Arum is out there these days, selling the April 9 fight between Pacquiao and Timothy Bradley. They will fight at the MGM Grand Garden Arena, and Arum has about 17,000 seats to fill and, hopefully for Top Rank, a million pay-per-views .

Neither Pacquiao nor Bradley were there Wednesday, at the Conga Room at LA Live in downtown Los Angeles. This was about the undercard, which stimulates media excitement along the lines of a ribbon cutting. There were a few reporters, and the usual sycophants with camera cellphones, pointing and shooting for unseen and unidentified audiences certainly numbering in the dozens.

No matter. For Arum, a viable audience is four people waiting at a stop sign with their eyes open.

The fights to be promoted were ARTHUR ABRAHAM versus GILBERTO RAMIREZ for the WBO Super Middleweight championship; ÓSCAR VALDEZ versus EVGENY GRADOVICH for the NABO Featherweight championship, and JOSE RAMÍREZ vs. MANNY PEREZ for the WBC Continental Americas Super Lightweight championship. These three fights will make up the lead-in entertainment on the HBO Pay-Per-View telecast April 9.

For the uninformed, or the slightly interested, WBO stands for World Boxing Organization. NABO is the ever-popular North American Boxing Organization, although, if you Google NABO, you first get the more prominent North American Business Owners and the North Atlantic Bicultural Organization. And the import of the Continental Americas sanction has yet to be flushed out, in and out of the boxing world.

So yes, if you think that selling those fights might be similar to selling coal to miners in West Virginia, you have the gist.

Not for Arum. He took it on like a guy offering candy to babies.

Abraham wasn’t there, apparently passing on the flight from Germany to pose for cellphone sycophants. He wouldn’t have been the star, anyway. That was Jose Ramírez, as well as the general topic of Mexicans.

Ramírez deserves the limelight. He is a young and unbeaten rising star. He is from Avenal, in California’s agriculture-rich Central Valley, and has become the leader of a movement battling for improved water rights to keep the likes of his family employed and the area continually productive. When Ramírez fights now, his backers from the Central Valley flock.

His last several fights have been sellouts. He fights, they come. He fought recently at the Save Mart Center at Fresno State, capacity 16,182, and they had to turn people away.

Arum has seized the cause. In real life, which is not necessarily the same as boxing life, he is a human rights liberal. So championing the cause of a fighting farmer from America’s agricultural heartland was an easy jump.

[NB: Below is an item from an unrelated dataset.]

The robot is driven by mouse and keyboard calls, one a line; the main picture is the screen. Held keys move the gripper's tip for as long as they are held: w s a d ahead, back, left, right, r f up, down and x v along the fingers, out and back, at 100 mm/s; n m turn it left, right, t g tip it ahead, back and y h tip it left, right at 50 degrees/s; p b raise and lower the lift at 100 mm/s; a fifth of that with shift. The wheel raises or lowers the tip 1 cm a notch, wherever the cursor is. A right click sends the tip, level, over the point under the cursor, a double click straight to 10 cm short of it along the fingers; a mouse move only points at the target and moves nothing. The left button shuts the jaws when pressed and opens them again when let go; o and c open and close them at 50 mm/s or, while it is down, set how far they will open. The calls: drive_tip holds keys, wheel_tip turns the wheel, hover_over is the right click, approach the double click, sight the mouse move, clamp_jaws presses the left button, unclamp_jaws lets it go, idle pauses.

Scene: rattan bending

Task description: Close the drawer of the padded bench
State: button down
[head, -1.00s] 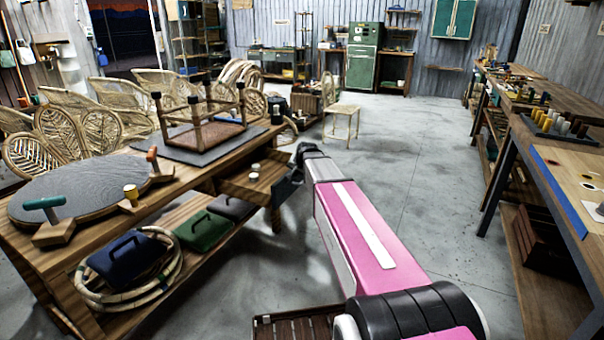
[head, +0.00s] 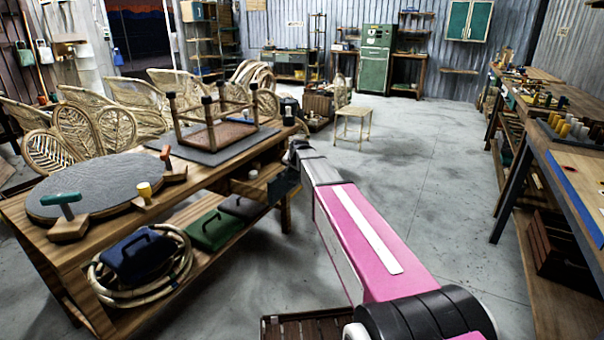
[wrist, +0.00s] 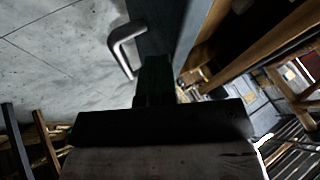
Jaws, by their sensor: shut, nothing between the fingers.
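The padded bench (head: 50,250) is a long wooden workbench with dark grey pads on top. Its drawer (head: 248,188) sticks out partway below the top near the right end, with a small light cup inside. The drawer's dark front panel (head: 285,184) faces my arm. In the wrist view the panel (wrist: 158,25) carries a bent metal handle (wrist: 122,50). My gripper (wrist: 154,62) is shut and empty, its fingertips at the panel beside the handle; exact contact is hard to tell. In the head view my gripper (head: 293,158) is at the drawer front, partly hidden by my arm.
An upturned stool (head: 215,130) and clamps stand on the bench top. Cases (head: 215,228) and coiled rattan (head: 175,265) lie on the lower shelf. Rattan chairs line the back left. A workbench (head: 560,175) runs along the right.

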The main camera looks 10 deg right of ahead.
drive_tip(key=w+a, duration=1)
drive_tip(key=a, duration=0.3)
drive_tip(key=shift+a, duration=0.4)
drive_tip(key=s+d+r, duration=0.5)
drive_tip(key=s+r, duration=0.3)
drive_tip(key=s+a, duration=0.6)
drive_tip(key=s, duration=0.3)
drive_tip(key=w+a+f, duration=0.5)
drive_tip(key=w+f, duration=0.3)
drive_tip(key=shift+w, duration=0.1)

Before the news conference, several of Ramírez’s backers praised Arum for stepping in and helping them lobby in Sacramento against the environmental lobby that, they say, is unnecessarily stealing water from the farming needs of the Central Valley. Arum, soft spoken and diplomatic as ever, called the foes “cockeyed environmentalists.”

It got better.

It turns out that part of the environmentalists’ stance is to keep more water flowing in the rivers and out to sea as a protection against the extinction of the Delta Smelt. Remember the 1970s and the Tennessee Valley Authority’s battle over the Snail Darter. Well, now Snail Darter meets Delta Smelt.

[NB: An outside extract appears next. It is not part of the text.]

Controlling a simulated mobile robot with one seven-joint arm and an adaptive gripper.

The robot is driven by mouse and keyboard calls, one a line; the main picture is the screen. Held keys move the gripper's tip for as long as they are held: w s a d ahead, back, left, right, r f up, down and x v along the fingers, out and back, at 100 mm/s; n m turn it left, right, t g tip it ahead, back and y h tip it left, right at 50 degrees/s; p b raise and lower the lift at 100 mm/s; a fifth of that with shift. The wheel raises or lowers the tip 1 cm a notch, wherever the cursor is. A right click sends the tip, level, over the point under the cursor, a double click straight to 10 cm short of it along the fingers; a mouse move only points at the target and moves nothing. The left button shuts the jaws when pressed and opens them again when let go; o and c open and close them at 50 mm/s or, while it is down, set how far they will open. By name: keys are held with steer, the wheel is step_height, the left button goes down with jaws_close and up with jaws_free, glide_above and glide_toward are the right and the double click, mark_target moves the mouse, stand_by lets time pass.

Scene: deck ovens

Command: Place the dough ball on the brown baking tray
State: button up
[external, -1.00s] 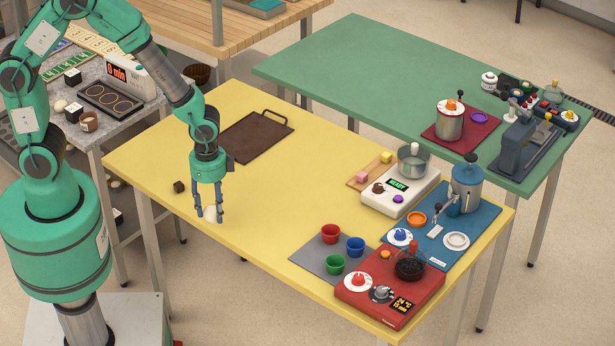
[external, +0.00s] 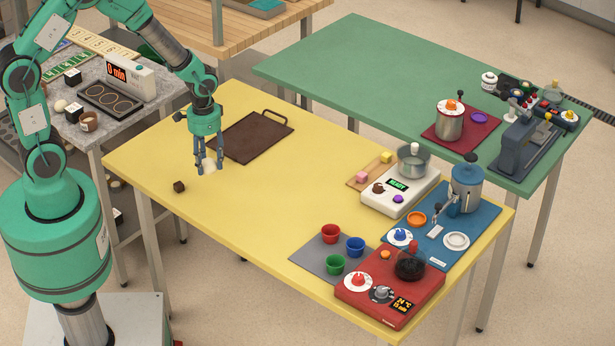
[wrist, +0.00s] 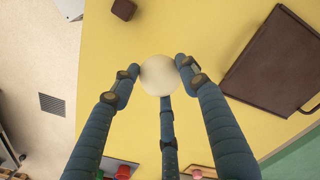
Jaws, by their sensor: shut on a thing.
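The pale dough ball (external: 208,164) is held between the fingers of my gripper (external: 209,168), above the yellow table. In the wrist view the dough ball (wrist: 158,75) sits between the fingertips of my gripper (wrist: 160,78), which is shut on it. The brown baking tray (external: 256,138) lies flat on the yellow table, with a handle at its far right end. The gripper is in front and to the left of the tray in the external view. In the wrist view the tray (wrist: 275,65) is at the right, apart from the ball, and its top surface is bare.
Coloured cups on a grey mat (external: 312,264) and a red appliance (external: 392,299) stand at the front right. The table's middle is clear.

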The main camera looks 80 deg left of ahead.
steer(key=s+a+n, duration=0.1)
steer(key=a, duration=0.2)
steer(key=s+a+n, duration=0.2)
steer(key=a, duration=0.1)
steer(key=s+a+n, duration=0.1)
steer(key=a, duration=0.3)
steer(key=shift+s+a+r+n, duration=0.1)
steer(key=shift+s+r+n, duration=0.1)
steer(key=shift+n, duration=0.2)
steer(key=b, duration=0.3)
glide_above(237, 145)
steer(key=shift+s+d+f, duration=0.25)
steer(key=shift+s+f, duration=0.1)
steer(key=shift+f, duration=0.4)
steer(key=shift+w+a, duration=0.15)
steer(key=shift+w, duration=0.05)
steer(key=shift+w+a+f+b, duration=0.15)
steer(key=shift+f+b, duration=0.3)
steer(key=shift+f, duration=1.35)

The Snail Darter triggered a landmark ruling by the United States Supreme Court. Arum cut through all that Wednesday, suggesting there will be no need for Supreme Court time on this one.

“Who in hell ever saw a Delta Smelt?” he bellowed, rhetorically. “Nobody. That’s who.”

And that was before he even took the podium to run the news conference, where it got even more delightful.

Manuel Cunha, Jr., president of a water rights group called the NISEA Farmers League, labeled Arum “Farmer of the Year.”

Arum started by referring to “Fat Cat” politicians, meaning Republicans, and soon was championing the Mexican cause, which fit nicely with the fact that four of the six undercard boxers he was promoting were either from Mexico or were Mexican-American. And a fifth, Gradovich, for some reason, carries the nickname “the Mexican Russian.”

Halfway through the proceedings, Arum, the pro-Mexican liberal New York lawyer and California Farmer of the Year swung for the fences. He was introducing the Mexican Russian’s opponent, the two-time Mexican Olympian Valdez.

Arum looked at the crowd, then at Valdez, and said, “I’m not going to let Donald Trump get a hold of your check so he can build a wall.”

At this writing, Arum is in Mexico City, doing another news conference with the same group of undercard fighters.

Do not rule out an international incident.